Trump’s election has let loose bitter divisions among American evangelicals, many of whom who are pleased with his emphasis on religious freedom protections for religious conservatives and his public opposition to abortion, but who are deeply split on how he has spoken about race, poverty and immigration. One member quit WHAT?? very publicly after Trump wavered publicly last year in condemning white supremacist marchers in Charlottevsille.

Moore said he was not aware of any members who had threatened or considered leaving the advisory group if Trump did not do more for dreamers.

“We’re not responsible for if that advice is taken — our job is if we gave it. We are very happy in many ways with the president as it relates to lots of issues, but as advisers it’s our job to express our points of view, and they vary,” Moore said. “On this issue, certainly for the vast majority of evangelicals at the White House, this is something they have a strong opinion about.”

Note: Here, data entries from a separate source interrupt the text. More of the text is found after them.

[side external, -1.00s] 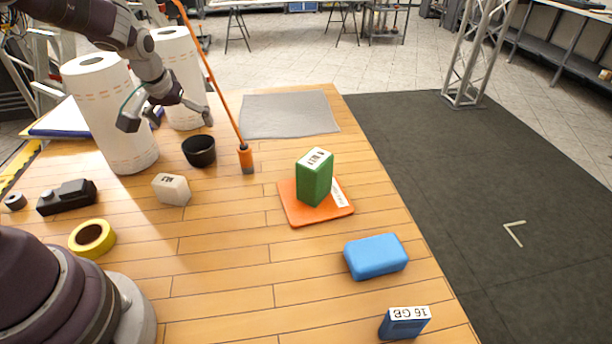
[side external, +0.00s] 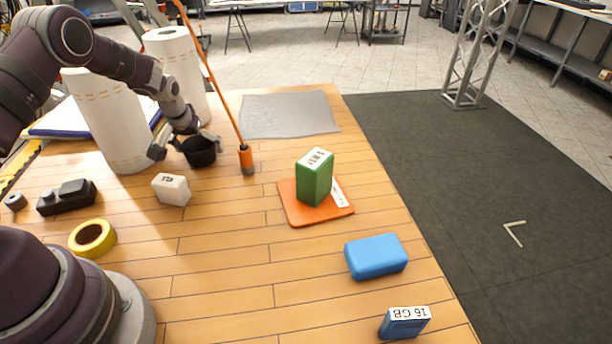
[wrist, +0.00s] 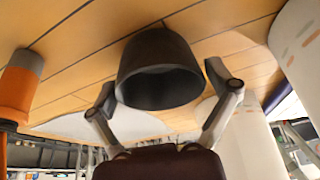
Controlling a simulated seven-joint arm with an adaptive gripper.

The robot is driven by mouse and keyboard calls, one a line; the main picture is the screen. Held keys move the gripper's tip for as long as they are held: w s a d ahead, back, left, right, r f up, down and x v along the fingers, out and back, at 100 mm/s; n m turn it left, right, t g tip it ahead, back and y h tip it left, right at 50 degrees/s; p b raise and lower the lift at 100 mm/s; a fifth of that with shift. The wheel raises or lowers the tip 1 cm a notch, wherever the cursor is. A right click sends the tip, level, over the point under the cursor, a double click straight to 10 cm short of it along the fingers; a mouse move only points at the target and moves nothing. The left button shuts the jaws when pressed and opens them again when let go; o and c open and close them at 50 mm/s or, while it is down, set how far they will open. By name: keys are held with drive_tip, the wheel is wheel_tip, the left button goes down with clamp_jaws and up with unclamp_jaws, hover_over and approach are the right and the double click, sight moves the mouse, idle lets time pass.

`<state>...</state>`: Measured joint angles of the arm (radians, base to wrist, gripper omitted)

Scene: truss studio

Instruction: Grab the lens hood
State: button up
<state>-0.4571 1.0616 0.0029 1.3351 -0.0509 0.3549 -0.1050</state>
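The lens hood (side external: 200,155) is a black, open-topped cup shape standing on the wooden table in front of the white paper rolls. In the wrist view the lens hood (wrist: 160,68) is large, with its open rim facing the camera. My gripper (side external: 186,150) is low at the lens hood, one finger on its left side and the other on its right. In the wrist view my gripper (wrist: 160,82) has its fingers spread wide on both sides of the lens hood. The right finger looks close to its wall; I cannot tell whether either finger touches.
An orange-handled rod (side external: 246,160) stands close right of the lens hood. White paper rolls (side external: 105,125) stand behind and left. A white block (side external: 171,189) lies in front. A green box (side external: 314,178) stands on an orange pad (side external: 292,208). The table's middle front is clear.

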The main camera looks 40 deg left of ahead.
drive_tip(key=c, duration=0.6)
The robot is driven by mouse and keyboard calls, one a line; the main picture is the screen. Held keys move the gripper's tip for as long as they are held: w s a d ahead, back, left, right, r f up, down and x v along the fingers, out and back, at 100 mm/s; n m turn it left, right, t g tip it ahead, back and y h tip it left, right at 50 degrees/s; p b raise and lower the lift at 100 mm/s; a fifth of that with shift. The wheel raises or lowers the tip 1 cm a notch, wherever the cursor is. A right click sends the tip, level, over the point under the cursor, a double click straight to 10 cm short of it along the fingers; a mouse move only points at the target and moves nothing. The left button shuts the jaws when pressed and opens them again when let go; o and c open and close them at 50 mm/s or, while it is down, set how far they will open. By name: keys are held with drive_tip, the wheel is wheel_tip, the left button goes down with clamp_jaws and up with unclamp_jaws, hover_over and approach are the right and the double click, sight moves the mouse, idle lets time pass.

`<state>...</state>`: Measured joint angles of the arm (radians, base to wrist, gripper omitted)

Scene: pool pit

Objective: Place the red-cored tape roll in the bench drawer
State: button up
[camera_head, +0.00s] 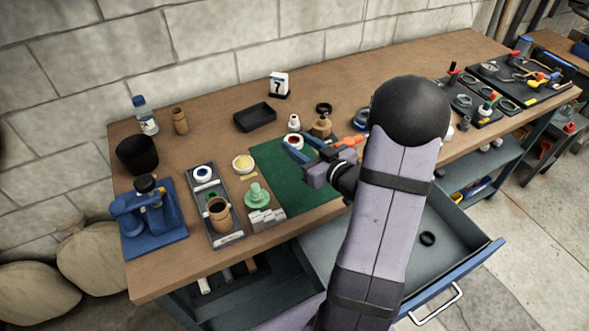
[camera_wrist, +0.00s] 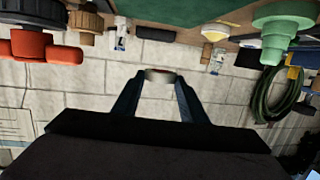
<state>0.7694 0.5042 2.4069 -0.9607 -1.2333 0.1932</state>
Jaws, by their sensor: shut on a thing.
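The red-cored tape roll (camera_head: 293,141) is a small white ring with a red centre. My gripper (camera_head: 298,144) is shut on it, one blue finger on each side, over the green mat. In the wrist view the roll (camera_wrist: 160,74) shows edge-on between the tips of my gripper (camera_wrist: 160,80). The bench drawer (camera_head: 455,262) is pulled open below the bench front, at the right of my arm. A black ring lies inside it. My arm hides part of the drawer.
The green mat (camera_head: 272,158) lies on the bench. Left of it stand a grey tray (camera_head: 226,238) with a tape roll and brown cup, a green stepped piece (camera_head: 258,196) and a blue tool (camera_head: 150,215). An orange-handled item (camera_head: 350,141) is close right of my gripper.

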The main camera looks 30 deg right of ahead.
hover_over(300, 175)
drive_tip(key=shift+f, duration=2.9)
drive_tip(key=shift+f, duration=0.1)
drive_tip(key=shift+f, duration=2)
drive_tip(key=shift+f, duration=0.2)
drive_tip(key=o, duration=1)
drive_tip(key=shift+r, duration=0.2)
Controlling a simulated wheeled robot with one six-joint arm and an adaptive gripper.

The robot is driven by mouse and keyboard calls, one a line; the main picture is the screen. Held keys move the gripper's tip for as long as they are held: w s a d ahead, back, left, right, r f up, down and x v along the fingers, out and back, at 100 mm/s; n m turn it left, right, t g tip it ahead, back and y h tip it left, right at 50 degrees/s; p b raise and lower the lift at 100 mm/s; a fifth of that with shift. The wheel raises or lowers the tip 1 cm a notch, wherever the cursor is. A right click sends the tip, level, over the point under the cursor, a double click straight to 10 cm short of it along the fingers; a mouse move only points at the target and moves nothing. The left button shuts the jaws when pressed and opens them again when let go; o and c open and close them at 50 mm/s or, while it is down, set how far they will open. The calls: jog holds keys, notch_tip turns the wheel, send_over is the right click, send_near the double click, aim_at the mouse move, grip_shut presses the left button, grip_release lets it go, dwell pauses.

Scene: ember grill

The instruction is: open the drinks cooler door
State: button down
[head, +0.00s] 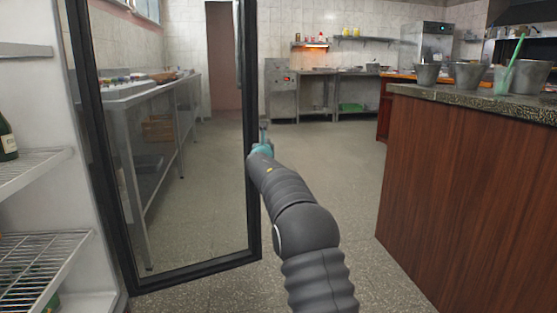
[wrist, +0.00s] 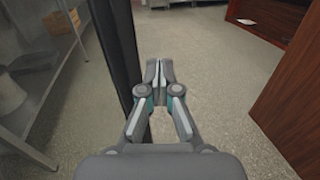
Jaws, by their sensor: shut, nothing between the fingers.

At the conference several dreamers spoke, including Elias Rosenfeld, a Brandeis University student who has interned with Sen. Elizabeth Warren, D-Mass. Rosenfeld is Jewish and from Venezuela. He described having to watch the funeral of his grandfather, with whom Rosenfeld was very close after his own mother’s death, via cellphone video because he could not leave the country.

“In the Torah … we are called 36 times to welcome the stranger. This, with the Jewish community’s experience from Egypt to the Holocaust, informs our commitment to the Dream Act,” Rosenfeld said, citing a proposal for resolving the ‘dreamers’ status.

Pelosi pushed at the meeting for the passage of the Dream Act, which offers dreamers a path to citizenship.

“If this is brought to the president’s desk it will be signed,” she said. “We have to address some border security issues, and I hope we can do this in very short order. As the reverends know, that means respecting the value of family. It’s the heart of our faith, and our identity as Americans.”